• **Exercise details**
Leave out the images and repeat the listing below without a single change.

---

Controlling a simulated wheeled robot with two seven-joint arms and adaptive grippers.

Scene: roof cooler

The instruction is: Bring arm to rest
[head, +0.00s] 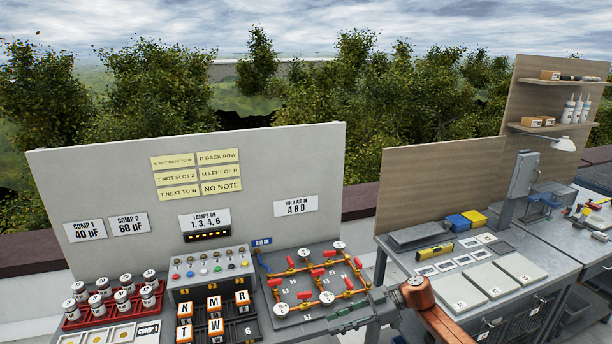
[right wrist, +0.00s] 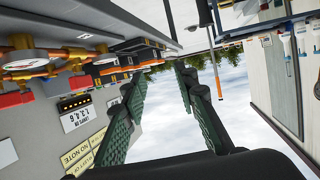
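My right gripper (head: 340,325) reaches in from the lower right, with my copper-coloured arm behind it. It is by the front right edge of the valve board (head: 290,318), which has orange pipes, red handles and round gauges. In the right wrist view, the two green-padded fingers of my right gripper (right wrist: 160,85) are spread apart, with only sky and background between them. The view is turned upside down there. I cannot tell whether the gripper touches the board. My left gripper is in neither view.
A grey panel (head: 110,185) with notes stands behind. To the right, a second bench (head: 400,268) holds pale tiles and a yellow tool.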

---

• **Task result**
Controlling a simulated wheeled robot with two seven-joint arms and adaptive grippers.

Scene: roof cooler

The instruction is: Bring arm to rest
[head, +0.00s] 
[right wrist, +0.00s] 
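My right gripper (head: 340,325) reaches in from the lower right, with my copper-coloured arm behind it. It is by the front right edge of the valve board (head: 290,318), which has orange pipes, red handles and round gauges. In the right wrist view, the two green-padded fingers of my right gripper (right wrist: 160,85) are spread apart, with only sky and background between them. The view is turned upside down there. I cannot tell whether the gripper touches the board. My left gripper is in neither view.
A grey panel (head: 110,185) with notes stands behind. To the right, a second bench (head: 400,268) holds pale tiles and a yellow tool.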

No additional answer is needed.